A must-read for fans of David Nicholls, THE SHOCK OF THE FALL and THE CURIOUS INCIDENT OF THE DOG IN THE NIGHT-TIME.
Ben Jewell has hit breaking point.
His ten-year-old son, Jonah, has never spoken. So when Ben and Jonah are forced to move in with Ben's elderly father, three generations of men - one who can't talk; two who won't - are thrown together.
As Ben battles single fatherhood, a string of well-meaning social workers and his own demons, he learns some difficult home truths.
Jonah, blissful in his ignorance, becomes the prism through which all the complicated strands of personal identity, family history and misunderstanding are finally untangled.
Funny and heart-breaking in equal measure, Shtum is a story about families, forgiveness and finding a light in the darkest days.
I've had Shtum in my TBR for what feels like forever - I won it on twitter at the tail end of last year and as it wasn't being released until April 2016 I concentrated on other books publishing earlier - my how time flies.

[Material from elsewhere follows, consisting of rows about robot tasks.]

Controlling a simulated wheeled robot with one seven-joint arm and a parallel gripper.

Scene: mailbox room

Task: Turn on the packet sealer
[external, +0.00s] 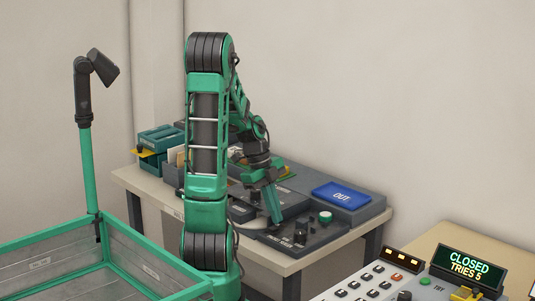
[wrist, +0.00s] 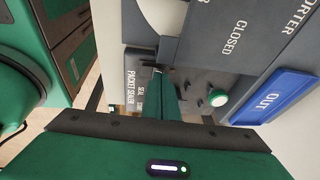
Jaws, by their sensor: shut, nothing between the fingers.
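The packet sealer (external: 318,238) is a dark, low panel at the front right of the table. It carries black controls (external: 300,233) and a round white button with a green rim (external: 325,216). In the wrist view, its label reads PACKET SEALER (wrist: 130,90) and the white button (wrist: 218,97) lies right of my fingers. My gripper (external: 275,219) points down over the panel, left of the black controls. It is shut and empty. In the wrist view, my gripper (wrist: 159,73) hides part of the panel. I cannot tell whether the fingertips touch it.
A blue OUT plate (external: 342,194) lies on a grey unit behind the sealer. A green box (external: 160,140) stands at the table's far left. A console with a CLOSED display (external: 468,266) is at front right.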

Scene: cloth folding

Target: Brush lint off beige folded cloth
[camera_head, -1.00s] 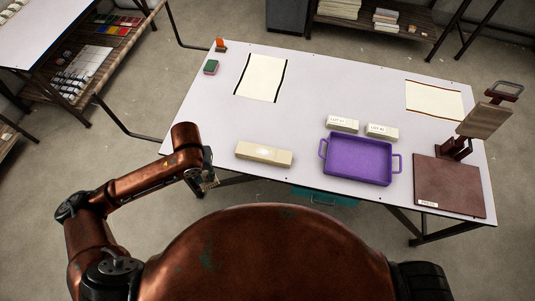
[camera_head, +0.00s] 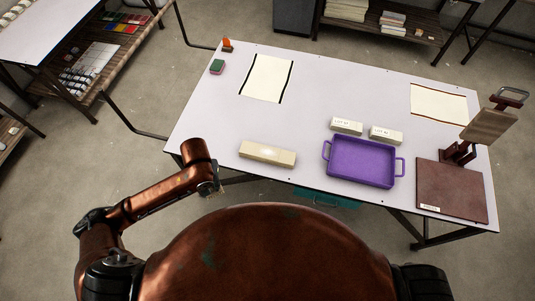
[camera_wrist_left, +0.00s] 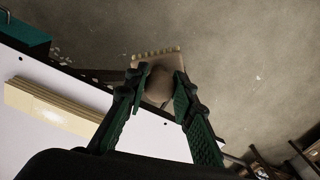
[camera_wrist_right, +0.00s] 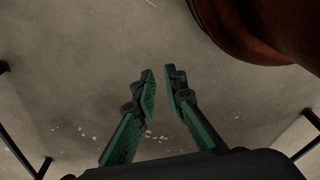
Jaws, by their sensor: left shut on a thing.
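The beige folded cloth (camera_head: 267,154) lies flat as a long narrow bundle near the table's front edge, with a pale patch on top. It also shows at the left of the left wrist view (camera_wrist_left: 50,108). My left gripper (camera_head: 216,188) is off the table's front edge, left of the cloth and apart from it. In the left wrist view its fingers (camera_wrist_left: 162,88) are shut on a light brown brush (camera_wrist_left: 157,66) with a row of bristle tufts at its far end. My right gripper (camera_wrist_right: 160,72) is empty over the floor, its fingertips a little apart.
A purple tray (camera_head: 360,163) stands right of the cloth, with two white labelled boxes (camera_head: 347,126) behind it. A brown press (camera_head: 452,190) is at the right end. Two flat cloths (camera_head: 267,78) lie farther back. The table's left middle is clear.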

I was offered the chance to be part of the blog tour but due to personal circumstances and work getting in the way, getting round to reading this has been a slow ride.
I found the first half of the book in particular quite difficult to read. We were thrown straight into Ben and Emma's situation - their son Jonah has Autism and on the advanced end of the spectrum. They've reached breaking point and have decided to split to help their argument at a tribunal - a case they are fighting to enable Jonah to attend full time residential care.

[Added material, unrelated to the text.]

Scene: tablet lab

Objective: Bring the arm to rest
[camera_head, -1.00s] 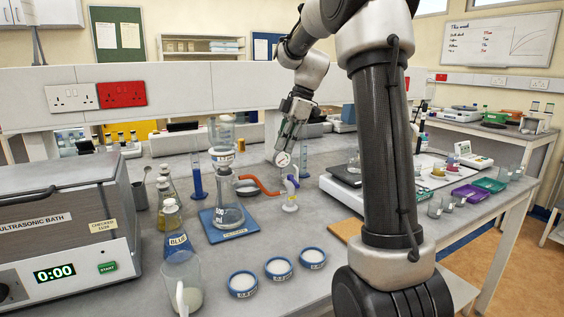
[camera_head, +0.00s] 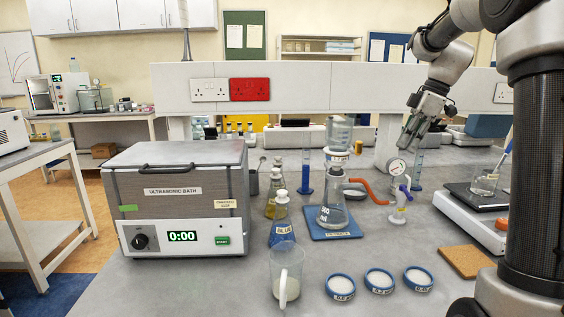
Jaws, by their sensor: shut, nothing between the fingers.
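My gripper (camera_head: 405,147) is at the end of my arm, right of centre in the head view. It points down and to the left, above the bench behind the pressure gauge (camera_head: 397,168). Its fingers are shut and nothing shows between them. My arm rises along the right edge of the view and bends over to the gripper. Whether the fingertips touch anything behind the gauge cannot be told.
The filter flask (camera_head: 333,212) stands on a blue mat with a red hose to the gauge. The ultrasonic bath (camera_head: 178,200) reads 0:00 at left.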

It wasn't so much of the story line I struggled with, it was more the conversation between characters - their dialect was quite blunt and I felt I was thrown into the convo's without any introduction.
The second half of the book flowed much more easily for me, background and history started to emerge and so pieces of the story started to slot together.
Ben and Jonah have moved in with Ben's father, Georg and I instantly loved the relationship he had with his grandson. Ben and Georg's relationship was a different story though but I enjoyed reading on to see how they over come the challenges.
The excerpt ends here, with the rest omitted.